### SUPPLIED MATERIAL
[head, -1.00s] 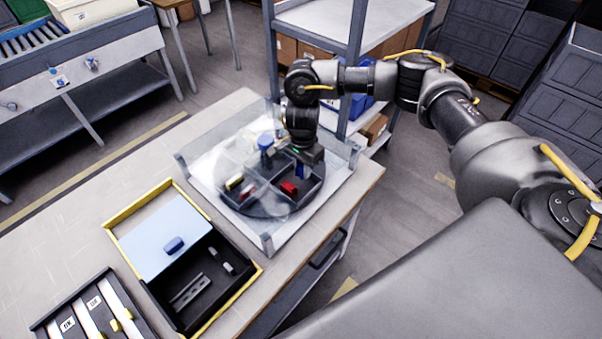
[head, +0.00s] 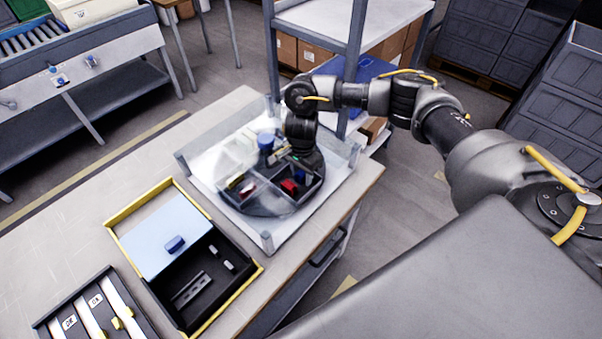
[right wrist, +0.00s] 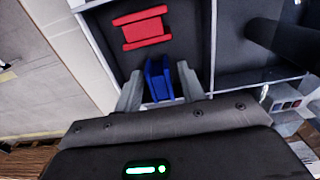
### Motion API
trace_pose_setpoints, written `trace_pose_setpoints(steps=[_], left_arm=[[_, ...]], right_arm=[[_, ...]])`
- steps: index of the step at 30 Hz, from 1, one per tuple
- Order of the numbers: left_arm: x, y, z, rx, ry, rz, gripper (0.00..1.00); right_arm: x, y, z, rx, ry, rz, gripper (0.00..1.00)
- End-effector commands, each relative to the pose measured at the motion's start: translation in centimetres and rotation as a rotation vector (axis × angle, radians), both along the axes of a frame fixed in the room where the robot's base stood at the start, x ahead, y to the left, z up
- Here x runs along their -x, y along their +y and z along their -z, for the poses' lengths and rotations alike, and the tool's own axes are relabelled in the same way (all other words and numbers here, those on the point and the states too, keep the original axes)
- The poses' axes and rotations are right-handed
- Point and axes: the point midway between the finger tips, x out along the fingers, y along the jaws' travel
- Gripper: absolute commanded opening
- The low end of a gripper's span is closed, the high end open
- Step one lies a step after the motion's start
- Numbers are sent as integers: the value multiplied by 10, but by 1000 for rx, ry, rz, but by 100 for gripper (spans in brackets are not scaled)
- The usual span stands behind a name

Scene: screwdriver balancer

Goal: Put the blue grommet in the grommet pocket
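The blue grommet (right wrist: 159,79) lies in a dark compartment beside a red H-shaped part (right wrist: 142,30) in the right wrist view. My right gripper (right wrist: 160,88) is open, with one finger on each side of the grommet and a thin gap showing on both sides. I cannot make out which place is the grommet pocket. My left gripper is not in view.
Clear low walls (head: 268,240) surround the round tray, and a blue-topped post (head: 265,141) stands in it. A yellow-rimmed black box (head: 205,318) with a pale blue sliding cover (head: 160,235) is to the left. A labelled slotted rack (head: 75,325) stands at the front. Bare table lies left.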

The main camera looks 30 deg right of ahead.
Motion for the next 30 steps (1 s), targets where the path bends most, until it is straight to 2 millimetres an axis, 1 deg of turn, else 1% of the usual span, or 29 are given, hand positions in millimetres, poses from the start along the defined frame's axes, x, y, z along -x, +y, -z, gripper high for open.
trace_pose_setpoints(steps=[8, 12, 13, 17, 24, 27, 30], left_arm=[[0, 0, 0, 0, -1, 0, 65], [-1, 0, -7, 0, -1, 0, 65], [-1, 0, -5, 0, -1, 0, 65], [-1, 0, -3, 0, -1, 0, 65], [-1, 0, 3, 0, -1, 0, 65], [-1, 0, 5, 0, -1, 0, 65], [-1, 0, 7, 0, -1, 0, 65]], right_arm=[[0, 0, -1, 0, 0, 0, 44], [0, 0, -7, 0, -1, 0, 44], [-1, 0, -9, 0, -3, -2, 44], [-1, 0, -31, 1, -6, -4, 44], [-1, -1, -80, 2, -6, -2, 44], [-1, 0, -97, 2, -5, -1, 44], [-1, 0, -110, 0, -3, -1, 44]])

### TASK STATEMENT
Look back at the data above. Transcribe exactly the lines starting at the line that contains "### Motion API" and ending at the line that contains "Scene: screwdriver balancer".

### EXPECTED OUTPUT
### Motion API
trace_pose_setpoints, written `trace_pose_setpoints(steps=[_], left_arm=[[_, ...]], right_arm=[[_, ...]])`
- steps: index of the step at 30 Hz, from 1, one per tuple
- Order of the numbers: left_arm: x, y, z, rx, ry, rz, gripper (0.00..1.00); right_arm: x, y, z, rx, ry, rz, gripper (0.00..1.00)
- End-effector commands, each relative to the pose measured at the motion's start: translation in centimetres and rotation as a rotation vector (axis × angle, radians), both along the axes of a frame fixed in the room where the robot's base stood at the start, x ahead, y to the left, z up
- Here x runs along their -x, y along their +y and z along their -z, for the poses' lengths and rotations alike, and the tool's own axes are relabelled in the same way (all other words and numbers here, those on the point and the states too, keep the original axes)
- The poses' axes and rotations are right-handed
- Point and axes: the point midway between the finger tips, x out along the fingers, y along the jaws' travel
- Gripper: absolute commanded opening
- The low end of a gripper's span is closed, the high end open
- Step one lies a step after the motion's start
- Numbers are sent as integers: the value multiplied by 10, but by 1000 for rx, ry, rz, but by 100 for gripper (spans in brackets are not scaled)
- The usual span stands behind a name

Scene: screwdriver balancer

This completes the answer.